After you install RAW Power, you’ll need to add it as an extension in Photos. That’s done by clicking the Extensions button from Photos’ editing mode followed by the ‘More’ button, which opens Systems Preferences where you can tick the checkbox to activate the RAW Power extension. The process is a little fiddly, but you only have to do it once.
When the extension is set up, if you open a RAW file in Photos’ edit mode and choose the RAW Power extension, RAW Powers’ tools will open in the editing panel on the right side of the window. If you have previously edited a RAW image in Photos, you will see a warning indicator at the top of the RAW Power panel. RAW Power's RAW editing tools only work with unedited RAW files and the warning means you will only be able to use the app's non-RAW editing tools, unless you revert to the original RAW image. That was the case with some of the shots that I experimented with for this review. My solution was easy: I just duplicated the RAW image and reverted one of them to its original state.
The RAW Power panel includes many of the same tools for adjusting RAW images that were found in Aperture, plus some nice additions. Along the top of the panel are clockwise rotation, flip, before and after previewing, and zoom controls. The histogram is next in the stack of tools and will be familiar to anyone who has used image editing tools before. One unique aspect, though, is the row of four round buttons above the histogram that correspond to the luma, red, blue, and green channels. If one is illuminated, it means that color is being clipped; an indication that adjustments may be necessary. Click on the illuminated button, and it shows you the hot pixels for that channel overlaid on your photo.
The next section of the panel handles RAW processing through a series of sliders. One thing you will notice right away is that all of the adjustments are applied in real time, which provides immediate feedback as you edit an image. RAW Power uses GPU acceleration to achieve real-time adjustments. The first tool exposed is Boost, an Apple-specific RAW image processor. Often, turning Boost down makes it easier to manually adjust other aspects of your image because it reduces the amount that Apple’s processing tries to automatically correct the image for you, which can sometimes work at cross-purposes to the look you are trying to achieve.

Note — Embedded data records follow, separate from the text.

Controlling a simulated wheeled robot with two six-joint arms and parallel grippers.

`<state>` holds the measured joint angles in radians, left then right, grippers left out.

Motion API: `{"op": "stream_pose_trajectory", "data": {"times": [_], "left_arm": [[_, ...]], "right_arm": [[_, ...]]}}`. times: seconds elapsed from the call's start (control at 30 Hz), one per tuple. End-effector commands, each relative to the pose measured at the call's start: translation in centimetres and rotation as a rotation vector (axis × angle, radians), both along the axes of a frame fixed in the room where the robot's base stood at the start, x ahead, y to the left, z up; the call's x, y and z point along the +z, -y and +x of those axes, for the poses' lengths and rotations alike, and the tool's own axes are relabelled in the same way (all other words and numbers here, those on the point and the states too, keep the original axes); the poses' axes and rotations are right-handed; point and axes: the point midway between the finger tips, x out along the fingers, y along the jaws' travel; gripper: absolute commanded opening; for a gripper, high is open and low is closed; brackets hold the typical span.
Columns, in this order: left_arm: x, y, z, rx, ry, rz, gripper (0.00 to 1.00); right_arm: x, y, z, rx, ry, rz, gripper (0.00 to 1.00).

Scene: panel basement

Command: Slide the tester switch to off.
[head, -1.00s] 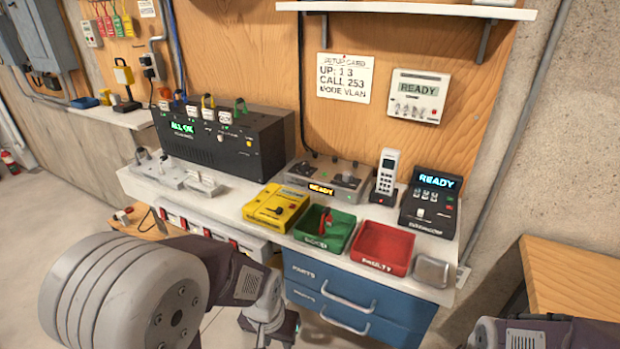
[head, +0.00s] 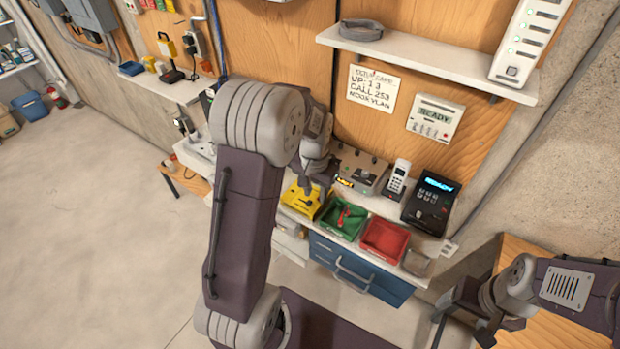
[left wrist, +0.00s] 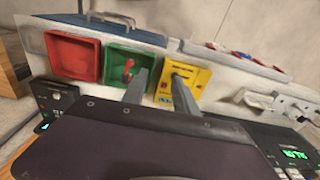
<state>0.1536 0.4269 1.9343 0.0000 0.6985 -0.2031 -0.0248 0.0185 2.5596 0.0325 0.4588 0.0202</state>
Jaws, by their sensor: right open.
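The yellow tester (head: 301,201) sits on the white bench, left of the green tray, partly covered by my left arm. In the left wrist view the tester (left wrist: 199,78) shows dark lettering and a dark switch, partly behind one finger; its setting cannot be read. My left gripper (head: 308,184) is over the tester in the head view. Its two fingers (left wrist: 160,90) are apart in the left wrist view with nothing seen between them, one over the green tray's edge, one over the tester. My right gripper (head: 462,322) is open and empty at lower right, away from the bench.
The green tray (head: 327,226) holds a red item; the red tray (head: 372,252) is empty. A wooden table (head: 548,326) is at right.

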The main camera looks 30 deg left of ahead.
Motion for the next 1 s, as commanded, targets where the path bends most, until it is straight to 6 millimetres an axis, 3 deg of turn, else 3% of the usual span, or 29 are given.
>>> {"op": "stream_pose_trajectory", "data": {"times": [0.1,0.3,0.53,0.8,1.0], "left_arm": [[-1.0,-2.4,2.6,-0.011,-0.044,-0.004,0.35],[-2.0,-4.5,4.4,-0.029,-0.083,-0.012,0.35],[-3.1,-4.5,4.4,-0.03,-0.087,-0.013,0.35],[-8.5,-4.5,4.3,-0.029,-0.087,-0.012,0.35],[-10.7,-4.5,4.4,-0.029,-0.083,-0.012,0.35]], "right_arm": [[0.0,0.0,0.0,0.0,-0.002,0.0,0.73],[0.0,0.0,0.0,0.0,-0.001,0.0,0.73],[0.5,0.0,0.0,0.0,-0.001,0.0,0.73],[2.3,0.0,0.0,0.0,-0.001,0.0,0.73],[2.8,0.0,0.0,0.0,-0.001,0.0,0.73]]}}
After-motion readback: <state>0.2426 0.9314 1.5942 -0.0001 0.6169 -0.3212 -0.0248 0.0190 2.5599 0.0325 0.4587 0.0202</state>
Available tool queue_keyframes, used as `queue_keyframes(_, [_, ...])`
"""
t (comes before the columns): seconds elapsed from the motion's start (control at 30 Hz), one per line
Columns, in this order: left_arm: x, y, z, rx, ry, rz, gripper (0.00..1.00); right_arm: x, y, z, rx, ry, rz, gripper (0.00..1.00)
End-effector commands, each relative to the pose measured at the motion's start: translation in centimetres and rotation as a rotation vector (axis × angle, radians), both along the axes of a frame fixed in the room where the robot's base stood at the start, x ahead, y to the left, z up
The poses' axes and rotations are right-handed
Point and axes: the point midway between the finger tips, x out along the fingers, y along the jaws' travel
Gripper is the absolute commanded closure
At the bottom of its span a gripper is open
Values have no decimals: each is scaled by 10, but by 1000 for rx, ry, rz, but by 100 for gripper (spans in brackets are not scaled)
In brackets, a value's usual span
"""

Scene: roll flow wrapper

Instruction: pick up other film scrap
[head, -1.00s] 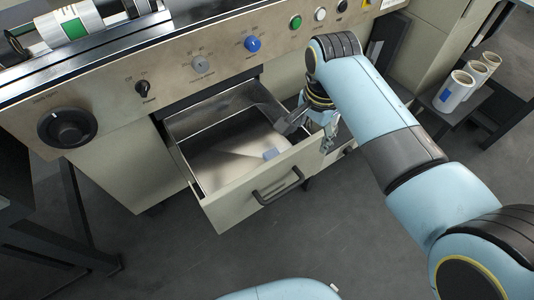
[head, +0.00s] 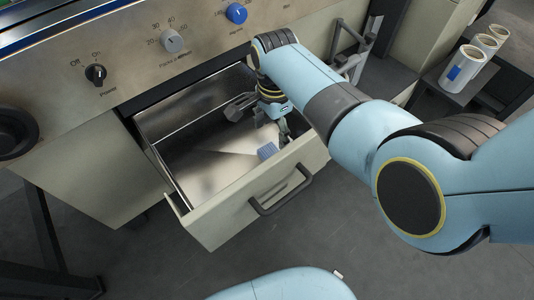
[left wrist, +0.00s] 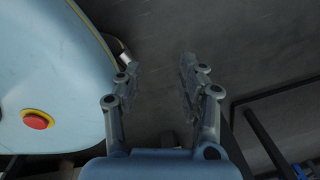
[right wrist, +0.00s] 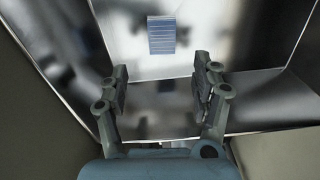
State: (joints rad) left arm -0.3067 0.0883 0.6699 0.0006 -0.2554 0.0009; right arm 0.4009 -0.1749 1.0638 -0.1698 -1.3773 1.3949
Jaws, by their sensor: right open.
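A small blue, striped film scrap (head: 267,151) lies on the shiny metal floor of the open drawer (head: 229,211), near its front right. In the right wrist view the scrap (right wrist: 161,35) sits beyond the fingertips, roughly centred between them. My right gripper (head: 262,120) is over the drawer's right side, its fingers open and empty (right wrist: 160,82), apart from the scrap. My left gripper (left wrist: 157,78) shows only in the left wrist view, open and empty above the dark floor.
The drawer's walls and its front with a black handle (head: 282,193) surround the scrap. The machine's control panel (head: 130,60) with knobs is above the drawer. White rolls (head: 463,67) stand on a dark shelf at the right.

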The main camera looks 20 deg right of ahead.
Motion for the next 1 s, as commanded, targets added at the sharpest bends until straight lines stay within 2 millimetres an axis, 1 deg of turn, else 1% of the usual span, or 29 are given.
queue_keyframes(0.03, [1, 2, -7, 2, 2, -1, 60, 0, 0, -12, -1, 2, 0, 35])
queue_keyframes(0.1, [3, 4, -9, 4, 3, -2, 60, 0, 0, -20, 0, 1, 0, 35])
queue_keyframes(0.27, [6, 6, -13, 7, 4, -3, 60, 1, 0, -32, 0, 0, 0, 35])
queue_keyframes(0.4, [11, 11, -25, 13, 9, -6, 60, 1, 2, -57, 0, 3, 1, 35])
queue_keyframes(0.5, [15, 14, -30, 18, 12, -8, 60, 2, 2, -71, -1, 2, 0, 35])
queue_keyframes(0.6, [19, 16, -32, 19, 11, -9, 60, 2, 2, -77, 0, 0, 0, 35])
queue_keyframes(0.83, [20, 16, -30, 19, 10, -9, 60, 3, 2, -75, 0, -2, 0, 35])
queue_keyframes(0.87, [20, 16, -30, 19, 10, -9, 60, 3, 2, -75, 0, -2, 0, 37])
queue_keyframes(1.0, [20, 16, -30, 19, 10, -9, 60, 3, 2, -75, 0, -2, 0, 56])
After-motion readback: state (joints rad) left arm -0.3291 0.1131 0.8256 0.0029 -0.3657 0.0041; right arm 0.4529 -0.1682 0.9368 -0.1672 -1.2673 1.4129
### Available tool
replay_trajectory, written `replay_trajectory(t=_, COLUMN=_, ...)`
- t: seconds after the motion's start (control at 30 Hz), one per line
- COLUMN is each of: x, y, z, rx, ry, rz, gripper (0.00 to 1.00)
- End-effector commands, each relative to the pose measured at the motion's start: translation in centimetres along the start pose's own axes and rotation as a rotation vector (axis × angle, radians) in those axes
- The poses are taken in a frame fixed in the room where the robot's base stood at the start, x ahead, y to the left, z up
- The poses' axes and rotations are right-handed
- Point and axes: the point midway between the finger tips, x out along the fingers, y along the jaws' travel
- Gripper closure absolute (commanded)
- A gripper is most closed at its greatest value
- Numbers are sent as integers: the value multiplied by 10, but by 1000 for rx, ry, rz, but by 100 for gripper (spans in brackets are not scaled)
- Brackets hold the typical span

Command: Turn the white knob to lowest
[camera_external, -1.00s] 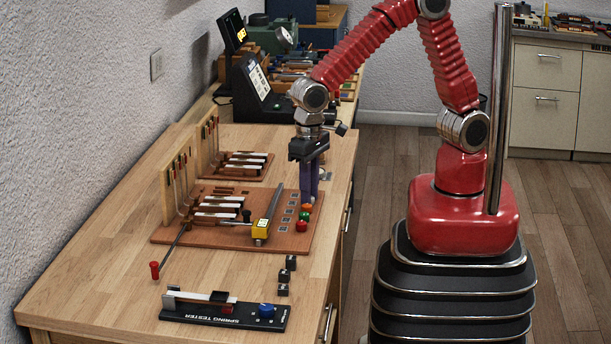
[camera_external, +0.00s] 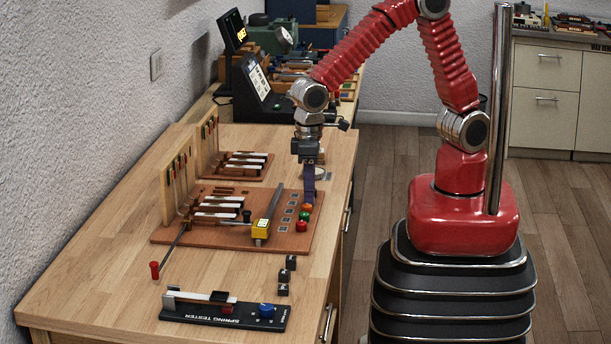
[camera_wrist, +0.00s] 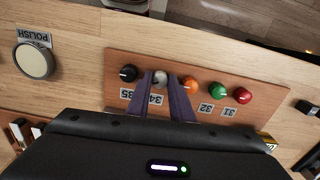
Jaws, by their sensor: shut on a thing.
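The white knob (camera_wrist: 160,77) sits in a row of coloured knobs on a brown board (camera_wrist: 275,120), between the black knob (camera_wrist: 128,73) and the orange knob (camera_wrist: 190,85). My gripper (camera_wrist: 159,84) points down with its purple fingers on either side of the white knob, shut on it. In the external view my gripper (camera_external: 308,201) is at the board's right edge and hides the white knob. The knob's pointer position is too small to make out.
The green knob (camera_wrist: 217,90) and red knob (camera_wrist: 243,96) continue the row close by. A yellow-ended bar (camera_external: 261,228) and key models stand left of my gripper. A round polish tin (camera_wrist: 34,61) lies beyond the board. A spring tester (camera_external: 225,312) lies at the front.

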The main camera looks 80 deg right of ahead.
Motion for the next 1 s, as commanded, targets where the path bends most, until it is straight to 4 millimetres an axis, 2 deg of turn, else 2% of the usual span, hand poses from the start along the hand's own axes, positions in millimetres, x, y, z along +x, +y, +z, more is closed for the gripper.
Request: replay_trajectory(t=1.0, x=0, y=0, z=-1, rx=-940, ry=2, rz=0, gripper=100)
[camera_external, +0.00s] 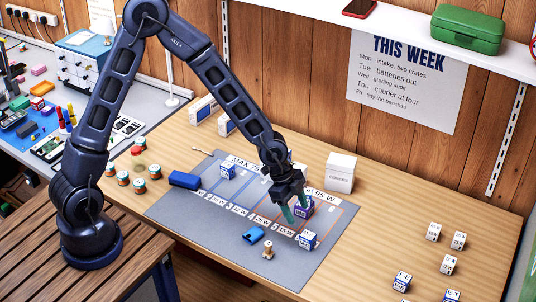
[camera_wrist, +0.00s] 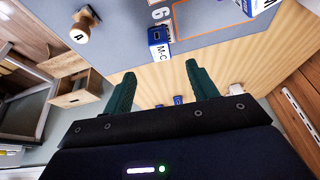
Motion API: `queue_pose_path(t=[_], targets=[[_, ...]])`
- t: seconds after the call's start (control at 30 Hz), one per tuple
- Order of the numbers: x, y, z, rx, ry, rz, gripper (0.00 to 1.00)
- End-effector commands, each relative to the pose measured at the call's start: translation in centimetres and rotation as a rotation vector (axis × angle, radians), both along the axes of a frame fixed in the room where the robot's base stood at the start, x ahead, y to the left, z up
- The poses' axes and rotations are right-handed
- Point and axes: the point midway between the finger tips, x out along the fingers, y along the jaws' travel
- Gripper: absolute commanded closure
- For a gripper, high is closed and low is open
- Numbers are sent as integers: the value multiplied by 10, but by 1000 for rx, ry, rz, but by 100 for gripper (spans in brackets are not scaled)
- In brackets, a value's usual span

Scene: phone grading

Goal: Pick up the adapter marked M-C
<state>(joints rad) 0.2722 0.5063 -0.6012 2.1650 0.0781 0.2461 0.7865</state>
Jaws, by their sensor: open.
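The adapter marked M-C (camera_wrist: 158,50) is a small block with a blue side and a white lettered face, by the number 6 on the grey mat (camera_wrist: 205,18). In the external view it appears to be the blue and white block (camera_external: 307,240) at the mat's front right; its letters are too small to read. My gripper (camera_external: 294,207) is over the mat, behind and left of that block. In the wrist view my gripper (camera_wrist: 159,72) is open, with nothing between its green fingers; the M-C adapter shows beyond the fingertips, apart from them.
A stamp marked A (camera_wrist: 84,28) and a blue object (camera_external: 254,234) stand left of the M-C adapter. A white box (camera_external: 340,172) is behind. Several small blocks (camera_external: 448,264) are on the right.

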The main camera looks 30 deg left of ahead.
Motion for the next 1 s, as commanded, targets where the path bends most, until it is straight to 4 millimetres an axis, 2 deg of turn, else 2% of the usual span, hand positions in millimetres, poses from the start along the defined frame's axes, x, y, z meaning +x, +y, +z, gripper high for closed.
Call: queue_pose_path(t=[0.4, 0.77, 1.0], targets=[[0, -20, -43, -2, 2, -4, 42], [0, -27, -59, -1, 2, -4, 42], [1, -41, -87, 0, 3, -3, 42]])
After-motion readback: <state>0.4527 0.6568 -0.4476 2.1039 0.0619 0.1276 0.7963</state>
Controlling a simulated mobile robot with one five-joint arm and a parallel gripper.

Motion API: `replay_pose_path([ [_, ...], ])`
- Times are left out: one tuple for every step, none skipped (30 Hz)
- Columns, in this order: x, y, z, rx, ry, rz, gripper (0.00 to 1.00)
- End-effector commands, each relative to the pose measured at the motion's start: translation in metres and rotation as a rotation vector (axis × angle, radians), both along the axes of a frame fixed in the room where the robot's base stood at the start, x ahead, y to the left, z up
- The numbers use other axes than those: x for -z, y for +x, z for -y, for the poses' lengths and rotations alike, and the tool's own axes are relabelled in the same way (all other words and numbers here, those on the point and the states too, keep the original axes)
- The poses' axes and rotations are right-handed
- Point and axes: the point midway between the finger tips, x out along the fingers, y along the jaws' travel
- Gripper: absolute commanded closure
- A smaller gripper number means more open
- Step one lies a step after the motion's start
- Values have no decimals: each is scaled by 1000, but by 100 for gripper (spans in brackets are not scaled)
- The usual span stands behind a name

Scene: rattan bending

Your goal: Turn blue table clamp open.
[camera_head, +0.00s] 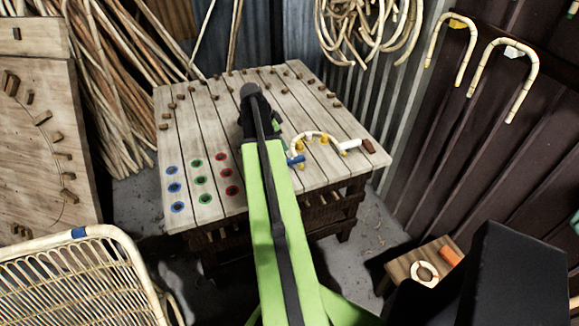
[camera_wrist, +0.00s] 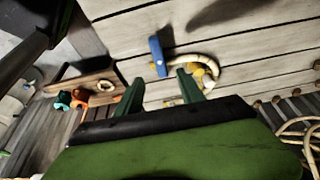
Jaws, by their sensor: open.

The Tone controls are another interesting section of RAW Power’s tools and include sliders for Exposure, Highlights, Shadows, and Recovery, all of which work on any image format, including JPEGs. If you hold down the Command key while adjusting the Tone controls, RAW Power provides a visual indication of clipping by highlighting with a color the portion of your image that is clipped. Recovery is a particularly useful tool because it operates to adjust exposure only on the brightest portions of an image, allowing you to reduce the exposure on the blown-out parts of your photo without affecting the parts where the exposure is fine.
Curves is a feature that Aperture fans will recognize that lets you adjust color visually. There’s an automatic button, or you can adjust color channels individually by dragging portions of the curve that are overlaid on the histogram for that color. You can even sample a color from your image with an eyedropper to hone in on exactly the color you want to change.
RAW Power also has tools for adjusting white balance, brightness, contrast, saturation, and vibrancy as well as a tool to sharpen images, all of which are fairly common features of photo editors. The same feature set found in RAW Power’s Photos extension is also available in its standalone app, which is a nice alternative if you want to use RAW Power’s tools to adjust your photos and then send them to an app other than Photos for further editing, organization, or storage.
RAW Power helps fill the pro tool void left when Aperture was discontinued by Apple. For fans of that app, RAW Power is a great solution because it will be familiar and extends the functionality previously available in Aperture.
RAW Power isn’t just for pro users, though. I don’t consider myself a pro user and prefer the simplicity of Photos, notwithstanding its occasional rough edges. In cases like mine, RAW Power offers the best of both worlds: I can stick with Photos’ simple editing interface for snapshots I take on my iPhone, but when I use my Sony NEX-5N for a special occasion, I can call on RAW Power’s extension to touch up my best shots.
If you ever shoot in RAW, RAW Power is a tool you should have, and it’s especially attractive right now at 50% off for a limited time on the Mac App Store.